Als weitere Strafmaßnahme droht Israel mit der Verfolgung ranghoher Palästinenser wegen Kriegsverbrechen. Vor Gerichten in den USA und anderswo seien Verfahren gegen Palästinenserpräsident Mahmud Abbas und andere „hohe palästinensische Verantwortliche“ möglich, erfuhr die Nachrichtenagentur AFP am Samstag aus israelischen Regierungskreisen.

Vertreter der Autonomiebehörde, die mit der radikalen Hamas zusammenarbeiteten, müssten „Strafverfolgung fürchten“, hieß es in einer schriftlichen Mitteilung aus dem Umfeld eines israelischen Regierungsvertreters. Die Hamas sei „eine terroristische Organisation“, deren Kämpfer wie die Dschihadistengruppe Islamischer Staat (IS) „Kriegsverbrechen“ verübten, indem sie etwa auf Zivilisten schössen.

Am Freitag hatten die Palästinenser bei den Vereinten Nationen das offizielle Beitrittsgesuch zum IStGH eingereicht.
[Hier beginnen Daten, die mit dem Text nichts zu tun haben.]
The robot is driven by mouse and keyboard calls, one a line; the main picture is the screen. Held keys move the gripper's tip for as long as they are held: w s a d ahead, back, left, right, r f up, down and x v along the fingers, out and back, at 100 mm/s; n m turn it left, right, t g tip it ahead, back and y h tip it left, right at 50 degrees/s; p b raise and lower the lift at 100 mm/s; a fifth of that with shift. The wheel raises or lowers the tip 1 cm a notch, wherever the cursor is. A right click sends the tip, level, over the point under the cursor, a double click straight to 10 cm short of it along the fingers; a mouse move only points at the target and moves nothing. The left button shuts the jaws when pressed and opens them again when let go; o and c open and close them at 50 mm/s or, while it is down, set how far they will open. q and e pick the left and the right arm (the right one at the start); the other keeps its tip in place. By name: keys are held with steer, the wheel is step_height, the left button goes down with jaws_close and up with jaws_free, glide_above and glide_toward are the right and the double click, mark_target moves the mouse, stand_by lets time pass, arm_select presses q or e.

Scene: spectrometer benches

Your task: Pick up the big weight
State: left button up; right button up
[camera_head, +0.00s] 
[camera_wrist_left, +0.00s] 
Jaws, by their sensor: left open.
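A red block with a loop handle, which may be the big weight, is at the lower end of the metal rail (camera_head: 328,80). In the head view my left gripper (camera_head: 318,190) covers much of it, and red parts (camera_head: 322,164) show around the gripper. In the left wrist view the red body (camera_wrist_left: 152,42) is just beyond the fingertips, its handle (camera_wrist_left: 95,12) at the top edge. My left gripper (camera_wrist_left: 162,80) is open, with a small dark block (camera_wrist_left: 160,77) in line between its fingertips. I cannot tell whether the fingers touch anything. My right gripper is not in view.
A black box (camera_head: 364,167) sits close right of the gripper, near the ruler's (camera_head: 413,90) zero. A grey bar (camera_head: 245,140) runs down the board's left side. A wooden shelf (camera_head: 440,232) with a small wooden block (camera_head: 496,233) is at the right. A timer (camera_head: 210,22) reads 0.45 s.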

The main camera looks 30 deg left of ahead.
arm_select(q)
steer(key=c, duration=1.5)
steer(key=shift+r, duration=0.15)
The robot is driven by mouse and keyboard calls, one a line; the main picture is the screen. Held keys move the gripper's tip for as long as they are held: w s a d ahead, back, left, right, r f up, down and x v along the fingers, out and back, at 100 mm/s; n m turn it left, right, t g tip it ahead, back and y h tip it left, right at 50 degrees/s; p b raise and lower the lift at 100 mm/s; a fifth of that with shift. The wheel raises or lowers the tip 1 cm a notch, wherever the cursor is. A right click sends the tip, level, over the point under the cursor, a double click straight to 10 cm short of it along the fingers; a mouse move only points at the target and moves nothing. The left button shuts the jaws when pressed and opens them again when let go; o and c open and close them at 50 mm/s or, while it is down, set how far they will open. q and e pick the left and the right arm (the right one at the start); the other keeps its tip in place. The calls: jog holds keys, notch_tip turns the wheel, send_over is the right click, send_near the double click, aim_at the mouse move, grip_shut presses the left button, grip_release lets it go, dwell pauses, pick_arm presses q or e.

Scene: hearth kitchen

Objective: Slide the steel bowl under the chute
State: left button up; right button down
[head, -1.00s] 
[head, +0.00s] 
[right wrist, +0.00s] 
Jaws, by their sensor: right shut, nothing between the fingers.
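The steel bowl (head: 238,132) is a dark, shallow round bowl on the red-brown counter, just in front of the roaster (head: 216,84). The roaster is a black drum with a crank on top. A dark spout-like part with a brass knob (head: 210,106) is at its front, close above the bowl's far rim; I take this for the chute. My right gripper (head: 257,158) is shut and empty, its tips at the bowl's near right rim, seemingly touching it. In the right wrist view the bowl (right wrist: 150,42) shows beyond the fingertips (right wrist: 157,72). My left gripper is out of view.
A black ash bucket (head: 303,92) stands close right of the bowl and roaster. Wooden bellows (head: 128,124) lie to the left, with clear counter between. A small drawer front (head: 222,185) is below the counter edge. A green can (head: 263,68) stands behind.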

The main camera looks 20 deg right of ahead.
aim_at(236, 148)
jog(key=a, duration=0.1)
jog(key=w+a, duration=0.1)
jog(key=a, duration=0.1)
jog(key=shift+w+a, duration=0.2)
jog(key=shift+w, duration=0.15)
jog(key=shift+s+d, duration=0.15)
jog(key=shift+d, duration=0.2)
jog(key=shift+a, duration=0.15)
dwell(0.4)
UN-Generalsekretär Ban Ki Moon muss es nun prüfen. Kommt es zum Beitritt, was als wahrscheinlich gilt, können die Palästinenser Ermittlungen gegen israelische Politiker oder Soldaten beantragen, denen in den besetzten Gebieten Kriegsverbrechen oder Verbrechen gegen die Menschlichkeit vorgeworfen werden.

Israel erkennt den IStGH bisher nicht an

Der IStGH ist befugt, Prozesse wegen Völkermordes, Verbrechen gegen die Menschlichkeit und Kriegsverbrechen anzustrengen, sofern die Taten nach dem 1. Juli 2002, seinem Gründungstag, begangen wurden. Als Rechtsinstanz anerkannt wird das Gericht inzwischen von 122 Staaten – nicht aber von Israel, den USA, China und Russland. Diese vier Staaten haben die IStGH-Charta, das Römische Statut, zum Teil zwar unterschrieben, aber nie ratifiziert.

Ein Staat, auch ein Nichtmitglied, kann vom Weltstrafgericht nur belangt werden, wenn der UN-Sicherheitsrat diesen Antrag stellt. Einzelpersonen kann der Gerichtshof aber verfolgen, wenn ihnen Verbrechen vorgeworfen werden, die auf dem Gebiet eines Mitgliedsstaats begangen wurden, oder wenn der Beklagte Bürger eines Mitgliedslands ist.